(EXERCISE DETAILS) All records below must be retyped exactly.

(PROVIDED RECORDS)
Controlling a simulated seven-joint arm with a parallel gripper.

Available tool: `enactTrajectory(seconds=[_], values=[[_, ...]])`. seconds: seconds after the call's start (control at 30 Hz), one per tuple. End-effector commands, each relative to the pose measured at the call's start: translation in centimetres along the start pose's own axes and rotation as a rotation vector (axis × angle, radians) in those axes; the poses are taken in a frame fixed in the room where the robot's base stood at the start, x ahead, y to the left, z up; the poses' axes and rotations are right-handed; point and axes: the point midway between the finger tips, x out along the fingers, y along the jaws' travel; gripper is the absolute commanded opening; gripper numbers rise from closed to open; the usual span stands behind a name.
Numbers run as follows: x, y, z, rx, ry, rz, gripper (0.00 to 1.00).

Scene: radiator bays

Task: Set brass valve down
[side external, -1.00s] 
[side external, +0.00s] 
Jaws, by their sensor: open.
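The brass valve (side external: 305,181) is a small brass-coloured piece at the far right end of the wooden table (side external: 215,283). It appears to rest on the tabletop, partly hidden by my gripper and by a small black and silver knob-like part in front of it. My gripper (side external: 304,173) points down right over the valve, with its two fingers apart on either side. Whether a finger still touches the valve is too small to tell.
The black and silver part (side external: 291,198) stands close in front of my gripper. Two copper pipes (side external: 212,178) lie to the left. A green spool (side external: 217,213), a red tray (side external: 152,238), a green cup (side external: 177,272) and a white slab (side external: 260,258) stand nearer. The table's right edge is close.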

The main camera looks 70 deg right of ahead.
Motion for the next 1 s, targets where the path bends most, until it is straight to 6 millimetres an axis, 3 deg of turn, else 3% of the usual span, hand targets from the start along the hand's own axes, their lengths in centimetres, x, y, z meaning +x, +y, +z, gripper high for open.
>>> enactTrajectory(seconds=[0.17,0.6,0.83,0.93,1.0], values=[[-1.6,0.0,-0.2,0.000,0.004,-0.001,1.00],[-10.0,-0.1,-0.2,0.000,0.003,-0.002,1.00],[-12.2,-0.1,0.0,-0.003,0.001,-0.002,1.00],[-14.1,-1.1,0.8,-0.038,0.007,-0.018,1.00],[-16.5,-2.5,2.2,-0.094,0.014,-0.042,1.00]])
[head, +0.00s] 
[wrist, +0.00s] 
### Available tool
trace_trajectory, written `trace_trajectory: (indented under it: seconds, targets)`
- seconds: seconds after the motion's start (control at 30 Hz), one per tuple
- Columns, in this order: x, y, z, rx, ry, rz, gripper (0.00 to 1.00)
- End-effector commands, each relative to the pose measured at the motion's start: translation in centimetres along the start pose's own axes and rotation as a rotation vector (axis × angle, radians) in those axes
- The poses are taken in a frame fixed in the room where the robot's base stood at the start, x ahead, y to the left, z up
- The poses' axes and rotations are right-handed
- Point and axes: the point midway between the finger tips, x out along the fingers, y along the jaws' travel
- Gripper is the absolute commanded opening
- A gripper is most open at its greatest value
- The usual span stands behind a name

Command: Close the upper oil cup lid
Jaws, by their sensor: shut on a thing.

(TASK RESPONSE)
Controlling a simulated seven-joint arm with a parallel gripper.

Available tool: `enactTrajectory(seconds=[_], values=[[_, ...]])`. seconds: seconds after the call's start (control at 30 Hz), one per tuple. End-effector commands, each relative to the pose measured at the call's start: translation in centimetres along the start pose's own axes and rotation as a rotation vector (axis × angle, radians) in those axes; the poses are taken in a frame fixed in the room where the robot's base stood at the start, x ahead, y to the left, z up; the poses' axes and rotations are right-handed; point and axes: the point midway between the finger tips, x out along the fingers, y along the jaws' travel; gripper is the absolute commanded opening; gripper numbers rise from closed to open; the usual span stands behind a name.
Numbers run as follows: x, y, z, rx, ry, rz, gripper (0.00 to 1.00).

Scene: radiator bays

Task: Set brass valve down
[side external, -1.00s] 
[side external, +0.00s] 
Jaws, by their sensor: open.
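The brass valve (side external: 305,181) is a small brass-coloured piece at the far right end of the wooden table (side external: 215,283). It appears to rest on the tabletop, partly hidden by my gripper and by a small black and silver knob-like part in front of it. My gripper (side external: 304,173) points down right over the valve, with its two fingers apart on either side. Whether a finger still touches the valve is too small to tell.
The black and silver part (side external: 291,198) stands close in front of my gripper. Two copper pipes (side external: 212,178) lie to the left. A green spool (side external: 217,213), a red tray (side external: 152,238), a green cup (side external: 177,272) and a white slab (side external: 260,258) stand nearer. The table's right edge is close.

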The main camera looks 70 deg right of ahead.
Motion for the next 1 s, targets where the path bends most, until it is straight to 6 millimetres an axis, 3 deg of turn, else 3% of the usual span, hand targets from the start along the hand's own axes, their lengths in centimetres, x, y, z meaning +x, +y, +z, gripper high for open.
>>> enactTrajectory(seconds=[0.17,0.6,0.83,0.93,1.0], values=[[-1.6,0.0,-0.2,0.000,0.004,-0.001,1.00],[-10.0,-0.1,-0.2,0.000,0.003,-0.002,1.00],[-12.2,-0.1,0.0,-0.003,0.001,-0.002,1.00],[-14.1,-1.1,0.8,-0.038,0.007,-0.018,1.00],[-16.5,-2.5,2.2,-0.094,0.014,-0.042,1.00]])
[head, +0.00s] 
[wrist, +0.00s] 
### Available tool
trace_trajectory, written `trace_trajectory: (indented under it: seconds, targets)`
- seconds: seconds after the motion's start (control at 30 Hz), one per tuple
- Columns, in this order: x, y, z, rx, ry, rz, gripper (0.00 to 1.00)
- End-effector commands, each relative to the pose measured at the motion's start: translation in centimetres along the start pose's own axes and rotation as a rotation vector (axis × angle, radians) in those axes
- The poses are taken in a frame fixed in the room where the robot's base stood at the start, x ahead, y to the left, z up
- The poses' axes and rotations are right-handed
- Point and axes: the point midway between the finger tips, x out along the fingers, y along the jaws' travel
- Gripper is the absolute commanded opening
- A gripper is most open at its greatest value
- The usual span stands behind a name

Command: Close the upper oil cup lid
Jaws, by their sensor: shut on a thing.

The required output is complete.